The idea was to create a more nuanced system - one capable of accounting for varying operating conditions, deployment windows, and secondary efficiency factors.
Instead, manufacturers pushed for a significantly simpler framework.
The final ADUO structure became far more linear and far easier to interpret politically: measure the combustion engine output, weight it around the lap, and derive the ranking from there.

The quote from Nikolas Tombazis is crucial because it reveals something fundamental about modern Formula 1 governance: the participants themselves had significant influence over how they would ultimately be evaluated.
That does not automatically mean the system is flawed. But it does mean the current ADUO values are not simply objective truth. They are the result of technical compromise, regulatory negotiation, and political balancing between the FIA and manufacturers.
The Numbers on Track Tell a Completely Different Story
If the ADUO ranking reflects the strength of the combustion engine alone, the championship standings reflect something much broader: total competitive execution.
And so far, Mercedes-powered teams have dominated the season.
Up to Monaco 2026, including Sprint events:
- Mercedes power units have achieved 17 total podiums, including 11 podiums in Grand Prix races and 6 podiums in Sprint events
- Ferrari power units have achieved 8 total podiums
- Red Bull Ford power units remain significantly behind despite being the ADUO benchmark
This is where the contrast becomes impossible to ignore.

The podium distribution paints a completely different competitive hierarchy from the one suggested by the ADUO leaks.
The same pattern emerges when looking at total points scored by each power unit family across all customer and factory teams.

Mercedes-powered teams have established a massive championship advantage through a combination of factory dominance and strong customer performance from teams like McLaren, Williams and Alpine.
Meanwhile, Red Bull Ford’s overall sporting return has not remotely matched the status implied by its ADUO ranking.
The Most Important Graph of the Entire Article
At the center of this discussion lies the true ADUO paradox.
This comparison probably explains the situation better than any paragraph could.

On one side: the FIA’s apparent technical ranking based on ADUO measurements.
On the other: the actual sporting hierarchy produced by victories, podiums and points.
And the disconnect is striking.
According to ADUO:
- Red Bull Ford
- Mercedes
- Ferrari
- Audi
- Honda
According to results:
- Mercedes
- Ferrari
- Red Bull Ford
- Audi
- Honda
This immediately raises a difficult question:
Is ADUO measuring the best engine, or simply the engine that performs best under the specific methodology chosen by the regulations?
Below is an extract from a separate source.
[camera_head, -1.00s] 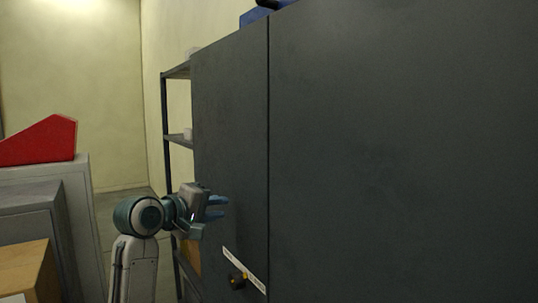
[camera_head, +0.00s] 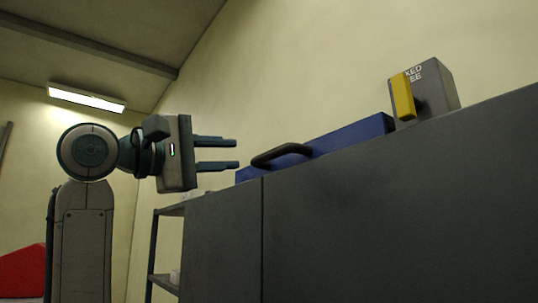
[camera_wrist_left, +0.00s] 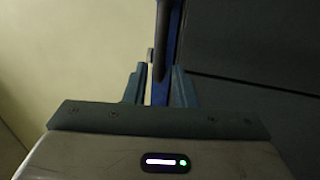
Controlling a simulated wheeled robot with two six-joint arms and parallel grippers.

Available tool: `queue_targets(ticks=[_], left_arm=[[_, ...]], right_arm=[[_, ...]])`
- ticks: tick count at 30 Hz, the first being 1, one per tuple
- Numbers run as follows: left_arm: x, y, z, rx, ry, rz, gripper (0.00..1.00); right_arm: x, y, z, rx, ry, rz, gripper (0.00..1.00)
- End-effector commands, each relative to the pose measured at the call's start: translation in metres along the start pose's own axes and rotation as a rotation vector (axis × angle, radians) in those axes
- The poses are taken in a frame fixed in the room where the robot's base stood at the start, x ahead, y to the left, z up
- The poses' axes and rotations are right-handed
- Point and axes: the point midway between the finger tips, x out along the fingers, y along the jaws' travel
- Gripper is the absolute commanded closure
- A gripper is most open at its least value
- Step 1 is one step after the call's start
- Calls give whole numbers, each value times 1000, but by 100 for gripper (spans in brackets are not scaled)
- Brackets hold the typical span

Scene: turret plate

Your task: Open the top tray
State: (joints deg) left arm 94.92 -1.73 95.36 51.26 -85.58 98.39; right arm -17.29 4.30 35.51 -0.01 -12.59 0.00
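A long blue box or tray (camera_head: 345,137) with a black bar handle (camera_head: 282,152) lies on top of the dark grey cabinet (camera_head: 370,230). I cannot tell from here whether this is the top tray. My left gripper (camera_head: 237,154) is level with the handle, just left of it in the head view, with its two blue fingers apart and nothing between them there. In the left wrist view the fingers (camera_wrist_left: 156,72) are spread, and the dark handle (camera_wrist_left: 161,40) and a blue strip (camera_wrist_left: 174,35) lie beyond the gap. My right gripper is out of view.
A grey box with a yellow part (camera_head: 425,92) and partly visible lettering stands on the cabinet behind the blue box. An open shelf rack (camera_head: 153,250) is left of the cabinet. A red object (camera_head: 22,272) sits at lower left.

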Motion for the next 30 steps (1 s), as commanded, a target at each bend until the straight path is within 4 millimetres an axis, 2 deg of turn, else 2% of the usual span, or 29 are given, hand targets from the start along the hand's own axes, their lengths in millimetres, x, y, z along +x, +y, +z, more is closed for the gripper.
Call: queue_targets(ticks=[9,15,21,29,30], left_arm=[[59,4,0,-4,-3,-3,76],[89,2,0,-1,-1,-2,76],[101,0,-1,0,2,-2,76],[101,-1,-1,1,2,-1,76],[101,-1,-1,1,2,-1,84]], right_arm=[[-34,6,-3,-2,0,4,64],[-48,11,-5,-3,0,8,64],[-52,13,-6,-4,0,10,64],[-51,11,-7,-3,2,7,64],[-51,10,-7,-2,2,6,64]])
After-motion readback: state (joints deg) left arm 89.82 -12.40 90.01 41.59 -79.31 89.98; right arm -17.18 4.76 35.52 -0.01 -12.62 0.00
Why Mercedes May Still Have the Best Overall Package
One mistake would be to interpret this situation as proof that the ADUO system is necessarily wrong.
A more realistic interpretation may simply be that Mercedes has built the best complete ecosystem rather than the strongest standalone combustion engine.
That distinction is extremely important in Formula 1.
Red Bull Ford may indeed have discovered exceptional ICE performance under the ADUO framework, while Mercedes may possess superior integration between:
- hybrid deployment
- energy harvesting
- cooling efficiency
- drivability
- chassis packaging
- aerodynamic efficiency
- race management
If that is the case, then both realities can simultaneously be true:
- Red Bull may own the strongest ICE concept
- Mercedes may still have the fastest overall race car package
By keeping the ADUO focused on a simplified ICE metric, the regulations inadvertently left the massive performance differentiation of the 2026 ERS and active aerodynamics integration completely out of the equalization equation.
And Formula 1 has always rewarded the second category more heavily.
Ferrari: Between Embarrassment and Opportunity
For Ferrari, the situation creates both pressure and opportunity.
On one hand, there is obvious reputational damage.
A manufacturer with decades of Formula 1 engine heritage now finds itself behind a newly created Red Bull Ford project that barely existed as a standalone powertrain structure only a few years ago.
After struggling through parts of the previous hybrid era, Ferrari entering another regulation cycle already trailing its rivals would be difficult to ignore.
But the other side of the equation may actually be more important.
Because Ferrari is not the benchmark, the ADUO framework grants additional development opportunities.
More development freedom. More dyno time. Additional ICE specifications. Greater recovery potential.
Paradoxically, being behind today may become an advantage tomorrow.
This is exactly why the system was created.
It also explains the cautious optimism from Maranello—with Lewis Hamilton himself recently suggesting that under this new framework, recovering performance deficits to his former team (Mercedes) could be a matter of months rather than entire regulation cycles.
Customer Teams Reveal Another Layer of the Story
One of the most revealing datasets may actually come from comparing manufacturers against their customer teams.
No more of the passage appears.